BEGIN GIVEN DATA

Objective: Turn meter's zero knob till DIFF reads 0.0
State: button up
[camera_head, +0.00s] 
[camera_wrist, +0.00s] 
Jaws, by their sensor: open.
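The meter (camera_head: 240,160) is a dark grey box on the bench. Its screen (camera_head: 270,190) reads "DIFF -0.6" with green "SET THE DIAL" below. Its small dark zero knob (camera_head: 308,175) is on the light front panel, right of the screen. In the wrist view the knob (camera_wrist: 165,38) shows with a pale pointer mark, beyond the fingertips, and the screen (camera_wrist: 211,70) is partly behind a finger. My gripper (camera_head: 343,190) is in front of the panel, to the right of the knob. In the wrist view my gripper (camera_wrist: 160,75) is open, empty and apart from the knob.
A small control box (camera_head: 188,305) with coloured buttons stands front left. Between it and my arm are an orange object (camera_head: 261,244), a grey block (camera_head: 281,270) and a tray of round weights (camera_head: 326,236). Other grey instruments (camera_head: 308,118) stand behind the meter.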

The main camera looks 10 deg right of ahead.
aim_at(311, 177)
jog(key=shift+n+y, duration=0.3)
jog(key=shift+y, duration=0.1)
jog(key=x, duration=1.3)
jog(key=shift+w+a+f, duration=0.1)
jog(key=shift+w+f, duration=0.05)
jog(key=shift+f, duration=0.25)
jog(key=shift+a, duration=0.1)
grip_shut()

END GIVEN DATA

#### WORK TO DO
Return only the lines spanning from the first line of the material through the line with "[camera_wrist, +0.00s]", copied exactly, both ends kept.

#### IN RESPONSE
Objective: Turn meter's zero knob till DIFF reads 0.0
State: button up
[camera_head, +0.00s] 
[camera_wrist, +0.00s] 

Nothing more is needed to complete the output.